The right way to tackle Chávez
By Steve Johnson | The Financial Times
Published: February 10 2005 02:00 | Last updated: February 10 2005 02:00 | Sir, If any approach towards Venezuela's polemical president is simplistic, it is the notion that you can defang a bully by being nice to him ("It is not good policy to single out Chávez for blame", January 29).
Hugo Chávez of Venezuela has done just about everything he said he would. He has crushed dissent, cowed civil society, infiltrated the ranks of the police and military with Cuban intelligence officers, and created multiple parallel political enforcement organisations that include so-called Bolivarian street mobs and rural guerrilla groups. He is purging the National Assembly of opposition and enjoys almost complete control over the country's courts. The national electoral authority answers to him and Venezuela's remaining profitable industry, the state oil company, is comfortably in his hands. Through recent purchases of arms and helicopters, he means to intimidate neighbours such as Colombia. After all, Mr Chávez recently said he had a duty to defend the Panama Canal and the Amazon River, neither of which is in Venezuela.
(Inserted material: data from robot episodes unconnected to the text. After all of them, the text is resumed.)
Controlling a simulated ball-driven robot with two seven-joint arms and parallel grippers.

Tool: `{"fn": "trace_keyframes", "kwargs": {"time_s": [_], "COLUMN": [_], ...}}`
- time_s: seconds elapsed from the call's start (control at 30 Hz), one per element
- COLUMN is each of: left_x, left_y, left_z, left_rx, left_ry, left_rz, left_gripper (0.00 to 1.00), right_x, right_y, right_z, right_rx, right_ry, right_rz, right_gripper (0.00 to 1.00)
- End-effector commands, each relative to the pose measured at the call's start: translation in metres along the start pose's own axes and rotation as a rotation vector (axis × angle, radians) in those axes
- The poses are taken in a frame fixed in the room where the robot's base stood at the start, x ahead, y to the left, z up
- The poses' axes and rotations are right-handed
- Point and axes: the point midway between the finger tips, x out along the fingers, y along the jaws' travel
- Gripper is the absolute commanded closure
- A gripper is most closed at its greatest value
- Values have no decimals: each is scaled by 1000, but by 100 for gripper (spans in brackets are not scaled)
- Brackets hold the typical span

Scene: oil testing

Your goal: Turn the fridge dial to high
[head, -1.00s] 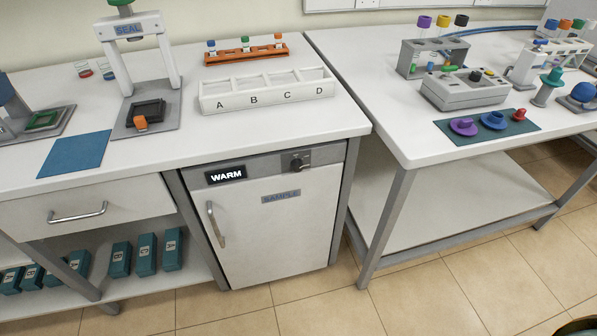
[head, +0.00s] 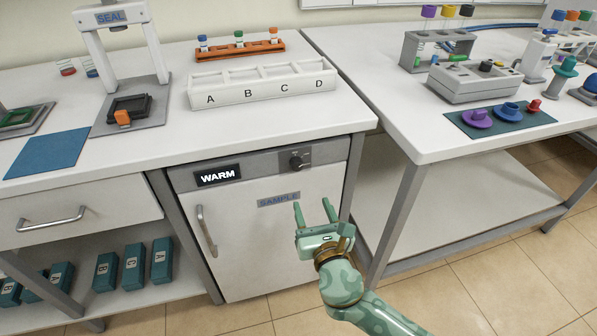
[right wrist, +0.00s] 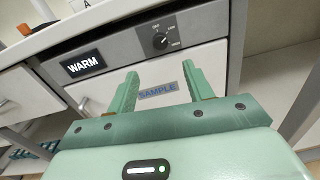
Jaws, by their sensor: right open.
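The fridge (head: 248,247) is a white box under the bench with a grey top panel, a handle on its left and a SAMPLE label. Its dial (head: 297,162) is a dark round knob at the right of the panel. The dial also shows in the right wrist view (right wrist: 160,41), with small markings around it. A lit display reads WARM (head: 218,176). My right gripper (head: 314,207) is open and empty in front of the fridge door, below the dial and apart from it. In the right wrist view its fingers (right wrist: 158,88) flank the SAMPLE label. My left gripper is not in view.
The bench edge (head: 270,143) overhangs just above the fridge panel. A white A-B-C-D rack (head: 262,92) stands on the bench. A second table (head: 410,150) is at the right, its leg near my right arm. A drawer handle (head: 50,222) sticks out at the left.

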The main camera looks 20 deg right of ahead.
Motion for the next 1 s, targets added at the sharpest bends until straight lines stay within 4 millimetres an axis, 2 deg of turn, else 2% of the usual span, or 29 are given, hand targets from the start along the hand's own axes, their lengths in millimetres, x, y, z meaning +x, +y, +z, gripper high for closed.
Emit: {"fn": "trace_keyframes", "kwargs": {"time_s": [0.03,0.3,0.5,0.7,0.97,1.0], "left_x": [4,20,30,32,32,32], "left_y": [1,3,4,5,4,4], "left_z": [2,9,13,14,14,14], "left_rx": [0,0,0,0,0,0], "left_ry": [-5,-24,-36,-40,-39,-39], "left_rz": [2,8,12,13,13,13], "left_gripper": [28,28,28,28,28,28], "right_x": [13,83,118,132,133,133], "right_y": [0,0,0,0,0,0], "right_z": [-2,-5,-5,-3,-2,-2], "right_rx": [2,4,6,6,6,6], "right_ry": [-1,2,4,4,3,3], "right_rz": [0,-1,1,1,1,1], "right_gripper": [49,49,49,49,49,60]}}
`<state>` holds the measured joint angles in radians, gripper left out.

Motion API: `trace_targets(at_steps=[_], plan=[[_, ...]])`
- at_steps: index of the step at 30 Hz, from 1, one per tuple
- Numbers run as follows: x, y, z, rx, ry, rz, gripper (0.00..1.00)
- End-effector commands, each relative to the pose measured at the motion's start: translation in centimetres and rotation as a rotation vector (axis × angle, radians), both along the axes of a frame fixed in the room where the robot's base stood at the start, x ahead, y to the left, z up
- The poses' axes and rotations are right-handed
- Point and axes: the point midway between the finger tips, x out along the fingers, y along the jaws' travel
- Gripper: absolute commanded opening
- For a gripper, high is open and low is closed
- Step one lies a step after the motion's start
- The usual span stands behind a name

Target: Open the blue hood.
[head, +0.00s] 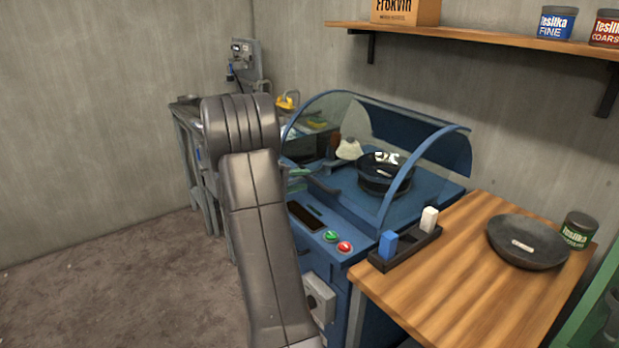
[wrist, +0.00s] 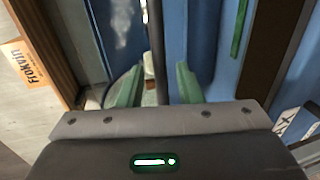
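The blue hood (head: 405,112) is a curved cover with a blue frame and a clear window on the blue machine. It appears lowered over a dark bowl (head: 378,180). My gripper (head: 298,178) is at the machine's front left, partly hidden by my arm. In the wrist view, the green fingers of my gripper (wrist: 159,72) are apart. A thin dark bar (wrist: 153,35) shows between them, with gaps at both sides. I cannot tell whether it is the hood's handle or whether a finger touches it. Blue surfaces lie on both sides of it.
A wooden table (head: 440,290) stands right of the machine, holding a dark pan (head: 528,242), a green can (head: 577,232) and a black tray (head: 405,250) with blue and white blocks. Green (head: 330,236) and red (head: 345,247) buttons sit on the machine's front. A shelf (head: 460,40) hangs above. The floor at left is clear.

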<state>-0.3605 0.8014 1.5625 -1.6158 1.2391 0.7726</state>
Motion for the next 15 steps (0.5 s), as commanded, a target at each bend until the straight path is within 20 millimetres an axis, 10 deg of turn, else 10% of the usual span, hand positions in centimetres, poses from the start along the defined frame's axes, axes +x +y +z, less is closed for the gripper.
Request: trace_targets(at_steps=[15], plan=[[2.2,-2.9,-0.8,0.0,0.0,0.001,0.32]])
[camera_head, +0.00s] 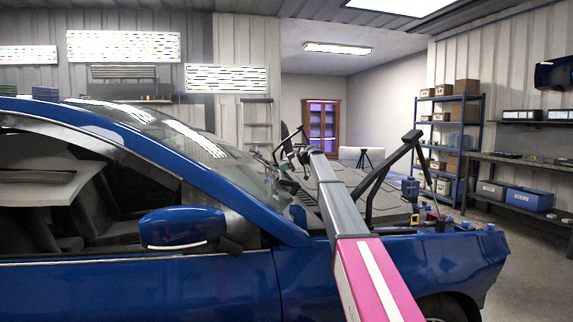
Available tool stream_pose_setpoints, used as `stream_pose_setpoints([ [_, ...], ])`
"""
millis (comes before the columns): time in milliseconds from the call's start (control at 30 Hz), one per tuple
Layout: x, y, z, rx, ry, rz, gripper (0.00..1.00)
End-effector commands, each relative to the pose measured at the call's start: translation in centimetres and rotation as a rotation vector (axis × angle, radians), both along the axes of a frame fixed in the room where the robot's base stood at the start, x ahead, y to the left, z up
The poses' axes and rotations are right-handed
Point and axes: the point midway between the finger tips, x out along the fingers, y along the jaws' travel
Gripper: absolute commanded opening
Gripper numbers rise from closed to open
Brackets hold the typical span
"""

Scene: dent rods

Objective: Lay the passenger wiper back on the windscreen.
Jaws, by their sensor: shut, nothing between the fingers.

Mr Chávez plays oil politics as well, having cut shipments to the Dominican Republic for a year because Carlos Andrés Pérez, the former Venezuela president and his political foe, lived there. On the flip side, he sells to friends and pliant states at below-market prices and generous credit terms.
So far, both the Clinton and Bush administrations have avoided unnecessarily provoking the volatile leader. The comments by Condoleezza Rice, the US secretary of state, that he is a negative force in the region are mild compared with Mr Chávez's characterisation of George W. Bush as a "Nazi" and his recent public ridicule of Ms Rice.
Latin America again will be an ideological battlefield because Mr Chávez wants it that way. As your correspondent wisely suggests, the US should become more engaged in the region. To its credit, the Bush administration is standing on principle and discarding the notion that it will ever get a note from the fiery president that there will be "peace in our time".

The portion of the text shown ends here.